Below are the records; give again exactly the lines from the one containing "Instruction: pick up" through the one containing "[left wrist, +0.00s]", leaving out pictures.

╔══

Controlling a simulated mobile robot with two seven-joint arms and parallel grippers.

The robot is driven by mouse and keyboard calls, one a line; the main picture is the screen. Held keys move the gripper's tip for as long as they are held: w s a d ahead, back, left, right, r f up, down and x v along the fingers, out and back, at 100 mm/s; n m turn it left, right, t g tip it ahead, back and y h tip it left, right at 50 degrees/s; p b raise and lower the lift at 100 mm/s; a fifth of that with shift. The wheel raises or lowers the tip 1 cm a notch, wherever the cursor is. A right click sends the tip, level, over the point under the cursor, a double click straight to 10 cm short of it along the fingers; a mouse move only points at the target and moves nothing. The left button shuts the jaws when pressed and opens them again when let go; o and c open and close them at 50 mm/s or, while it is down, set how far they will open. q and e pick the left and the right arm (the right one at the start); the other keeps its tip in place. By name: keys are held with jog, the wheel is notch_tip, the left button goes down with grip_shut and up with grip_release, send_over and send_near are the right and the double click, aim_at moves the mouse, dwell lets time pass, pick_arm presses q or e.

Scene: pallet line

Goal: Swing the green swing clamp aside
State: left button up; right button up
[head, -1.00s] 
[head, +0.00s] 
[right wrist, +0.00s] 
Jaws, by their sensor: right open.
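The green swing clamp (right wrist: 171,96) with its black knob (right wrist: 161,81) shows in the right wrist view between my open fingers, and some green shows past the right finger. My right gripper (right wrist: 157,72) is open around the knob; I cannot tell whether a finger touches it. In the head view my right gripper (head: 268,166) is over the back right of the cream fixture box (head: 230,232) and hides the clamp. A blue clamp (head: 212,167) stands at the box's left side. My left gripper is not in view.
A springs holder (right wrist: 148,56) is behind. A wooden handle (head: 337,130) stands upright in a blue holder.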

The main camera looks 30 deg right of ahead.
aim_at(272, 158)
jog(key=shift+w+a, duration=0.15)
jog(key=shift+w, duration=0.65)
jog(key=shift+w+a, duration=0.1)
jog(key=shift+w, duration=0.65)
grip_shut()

╚══
╔══

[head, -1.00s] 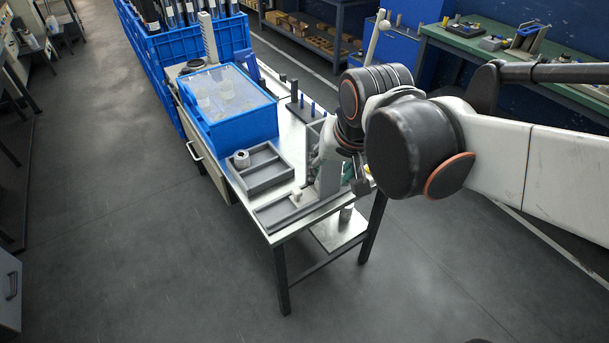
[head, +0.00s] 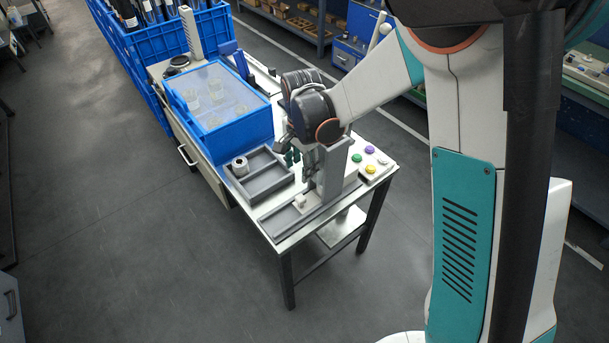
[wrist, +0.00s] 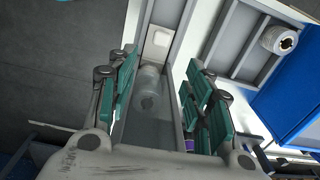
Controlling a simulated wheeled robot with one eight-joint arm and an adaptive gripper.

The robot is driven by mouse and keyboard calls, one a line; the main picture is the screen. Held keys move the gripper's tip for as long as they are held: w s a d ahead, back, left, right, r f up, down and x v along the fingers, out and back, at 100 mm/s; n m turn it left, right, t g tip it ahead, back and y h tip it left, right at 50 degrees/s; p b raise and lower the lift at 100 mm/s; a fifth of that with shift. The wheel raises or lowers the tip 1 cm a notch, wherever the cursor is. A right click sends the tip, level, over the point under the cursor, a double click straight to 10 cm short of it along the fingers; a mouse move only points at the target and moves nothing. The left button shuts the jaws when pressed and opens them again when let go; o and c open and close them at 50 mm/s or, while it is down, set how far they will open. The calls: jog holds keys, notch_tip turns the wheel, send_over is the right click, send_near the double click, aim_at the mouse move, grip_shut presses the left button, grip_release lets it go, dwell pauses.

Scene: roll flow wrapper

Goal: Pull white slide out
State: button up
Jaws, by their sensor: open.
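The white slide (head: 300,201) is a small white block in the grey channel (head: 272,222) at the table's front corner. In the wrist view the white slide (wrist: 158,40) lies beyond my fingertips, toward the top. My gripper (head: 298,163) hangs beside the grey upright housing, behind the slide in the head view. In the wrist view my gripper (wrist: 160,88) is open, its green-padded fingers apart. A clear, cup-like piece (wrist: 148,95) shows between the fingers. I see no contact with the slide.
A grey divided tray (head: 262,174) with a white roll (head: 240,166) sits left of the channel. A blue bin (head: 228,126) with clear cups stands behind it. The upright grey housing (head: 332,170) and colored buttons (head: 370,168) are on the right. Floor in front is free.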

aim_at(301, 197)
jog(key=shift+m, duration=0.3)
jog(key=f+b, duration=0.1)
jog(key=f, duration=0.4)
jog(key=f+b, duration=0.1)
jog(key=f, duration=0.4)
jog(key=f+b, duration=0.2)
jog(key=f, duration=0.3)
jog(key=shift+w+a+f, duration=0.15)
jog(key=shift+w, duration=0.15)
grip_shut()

╚══
╔══

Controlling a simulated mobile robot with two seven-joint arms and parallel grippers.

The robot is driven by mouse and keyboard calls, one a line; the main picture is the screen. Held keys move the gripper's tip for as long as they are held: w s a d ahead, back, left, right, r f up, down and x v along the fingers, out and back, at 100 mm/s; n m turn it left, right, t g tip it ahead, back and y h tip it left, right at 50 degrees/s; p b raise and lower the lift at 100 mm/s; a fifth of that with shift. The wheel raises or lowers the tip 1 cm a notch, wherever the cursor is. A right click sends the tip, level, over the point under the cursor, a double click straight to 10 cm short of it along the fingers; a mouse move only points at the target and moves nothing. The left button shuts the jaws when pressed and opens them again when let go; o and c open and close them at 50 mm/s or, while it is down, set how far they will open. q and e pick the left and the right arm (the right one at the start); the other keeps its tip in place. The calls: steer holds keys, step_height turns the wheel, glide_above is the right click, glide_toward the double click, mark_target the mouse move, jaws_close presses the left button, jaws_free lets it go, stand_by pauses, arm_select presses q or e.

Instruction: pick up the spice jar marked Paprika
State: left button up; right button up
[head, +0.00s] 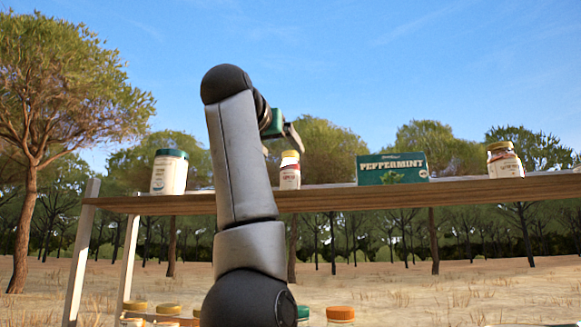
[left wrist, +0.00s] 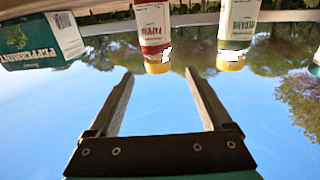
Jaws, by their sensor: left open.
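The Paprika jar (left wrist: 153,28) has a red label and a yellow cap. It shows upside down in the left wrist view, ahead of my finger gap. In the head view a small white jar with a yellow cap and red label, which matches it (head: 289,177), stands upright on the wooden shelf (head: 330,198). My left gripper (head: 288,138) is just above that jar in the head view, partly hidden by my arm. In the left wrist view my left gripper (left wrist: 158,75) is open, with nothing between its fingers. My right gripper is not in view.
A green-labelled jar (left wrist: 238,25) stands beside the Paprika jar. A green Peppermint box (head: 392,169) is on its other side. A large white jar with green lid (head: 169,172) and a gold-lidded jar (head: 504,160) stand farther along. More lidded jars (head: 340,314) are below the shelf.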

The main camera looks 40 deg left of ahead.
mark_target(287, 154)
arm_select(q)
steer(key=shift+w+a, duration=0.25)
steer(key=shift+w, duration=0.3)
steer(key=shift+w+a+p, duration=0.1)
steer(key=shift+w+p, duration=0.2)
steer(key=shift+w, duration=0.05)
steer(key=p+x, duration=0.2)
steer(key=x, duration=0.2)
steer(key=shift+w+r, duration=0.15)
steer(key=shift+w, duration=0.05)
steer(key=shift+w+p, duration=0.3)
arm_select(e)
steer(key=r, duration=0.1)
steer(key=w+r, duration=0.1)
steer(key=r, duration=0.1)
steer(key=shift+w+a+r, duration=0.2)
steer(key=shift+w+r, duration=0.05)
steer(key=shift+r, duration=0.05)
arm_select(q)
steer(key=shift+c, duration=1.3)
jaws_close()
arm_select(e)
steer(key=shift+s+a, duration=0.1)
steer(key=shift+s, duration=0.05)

╚══

_EXERCISE ANSWER_
Instruction: pick up the spice jar marked Paprika
State: left button up; right button up
[head, +0.00s] 
[left wrist, +0.00s] 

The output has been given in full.